The first lingering cold wave of the winter of '81 hung over Washington yesterday, bringing bone-chilling winds and biting temperatures to this almost Southern town, and leaving patches of ice and snow clinging tenaciously to side streets and porch steps.

But John Miles was up and out of bed at 7, accompanying children from the Edgewood Terrace neighborhood in Northeast Washington on a sightseeing tour of the city, one last summer-like fling before the city goes into hibernation for what weathermen predict will be a bitterly cold winter.

The blue, double-decker "Spirit of '76," tourbus careened through the streets past the Capitol, where snow covered the riggings for Ronald Reagan's inauguration later this month, past the reflecting glass domes of the Botanical Gardens and the marbled front of the Supreme Court.

There was a tour of the Jefferson Memorial and visits to the grave of the late President John F. Kennedy and the changing of the guard at the Tomb of the Unknown Soldier.

"It was cold," said one of the 40 youngsters who made the trip. "But it was fun."

By mid-afternoon, a determined sun had brought the temperature up to 39, its high for the day, salvaging what might have made outdoor activity unbearable bitter.

Within no time, joggers were out -- some in shorts, steaming like out of season crabs as they cut through the cool, clean air.

Children were content to make snowballs from the patches of gray slush and ice that remained and hurl them at their friends, or chase each other down hills. Occasionally an almost-new Christmas wagon or bicycle could be seen, but those sights were rare.

Meanwhile, colder temperatures were forecast for the area today. "We won't see 20 degrees," said Ken Shaver, a meteorologist with the National Weather Service at the Baltimore-Washington International Airport.

The low Sunday night is expected to range between 5 and 12 degrees, with a 10 percent chance of a fresh supply of snow on Monday, according to weather forercasts.
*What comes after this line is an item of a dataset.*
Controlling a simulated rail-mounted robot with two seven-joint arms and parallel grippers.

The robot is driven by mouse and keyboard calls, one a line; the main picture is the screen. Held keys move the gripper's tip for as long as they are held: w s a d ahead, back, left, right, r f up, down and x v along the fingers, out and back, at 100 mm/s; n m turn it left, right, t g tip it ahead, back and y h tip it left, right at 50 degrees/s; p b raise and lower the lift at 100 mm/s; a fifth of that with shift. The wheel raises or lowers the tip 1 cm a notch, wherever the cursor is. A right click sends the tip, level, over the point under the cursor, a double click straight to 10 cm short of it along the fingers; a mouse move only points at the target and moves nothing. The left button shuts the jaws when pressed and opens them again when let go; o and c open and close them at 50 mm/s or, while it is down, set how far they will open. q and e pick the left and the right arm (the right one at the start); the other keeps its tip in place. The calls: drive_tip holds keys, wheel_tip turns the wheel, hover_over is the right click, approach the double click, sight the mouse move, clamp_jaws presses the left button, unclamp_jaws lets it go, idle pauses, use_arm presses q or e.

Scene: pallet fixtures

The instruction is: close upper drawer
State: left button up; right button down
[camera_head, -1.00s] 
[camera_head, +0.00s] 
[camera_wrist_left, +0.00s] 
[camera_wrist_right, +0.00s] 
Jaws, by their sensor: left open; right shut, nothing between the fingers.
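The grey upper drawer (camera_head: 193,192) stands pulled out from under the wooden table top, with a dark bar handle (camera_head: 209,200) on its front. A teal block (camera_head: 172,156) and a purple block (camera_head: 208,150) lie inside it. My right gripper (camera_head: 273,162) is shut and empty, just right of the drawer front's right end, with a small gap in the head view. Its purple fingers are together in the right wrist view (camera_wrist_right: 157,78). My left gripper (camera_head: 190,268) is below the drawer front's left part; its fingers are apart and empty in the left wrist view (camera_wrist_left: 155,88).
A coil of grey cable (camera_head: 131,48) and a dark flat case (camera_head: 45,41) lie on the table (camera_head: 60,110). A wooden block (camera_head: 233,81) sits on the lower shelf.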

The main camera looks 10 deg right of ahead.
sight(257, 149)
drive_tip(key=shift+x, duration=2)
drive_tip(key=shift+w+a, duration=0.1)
Bitter cold was predicted for the Chesapeake region, while a snow emergency declared Friday remained in effect for western Maryland.

In some outlying areas where conditions are decidedly cold but not dangerous, this kind of weather means fun -- skiing, ice skating, ice fishing, and hunting.

In the section of Edgewood Terrace where John Miles lives -- he calls it "poor, but not the poorest" -- the wintertime fun is dampened by the high cost of heating oil and food.

But yesterday, there was just enough sunshine to stave off the wintry withdrawals for a while longer -- at least for himself and a few more kids.

"I guess this trip culminates the outdoor activities that we've been involved in since spring," Miles said of the children's last excursion. "It can get awful cold around, so we'll stay indoors and read, play games or study for the SAT tests. But you can't beat getting out and seeing what's going on around you."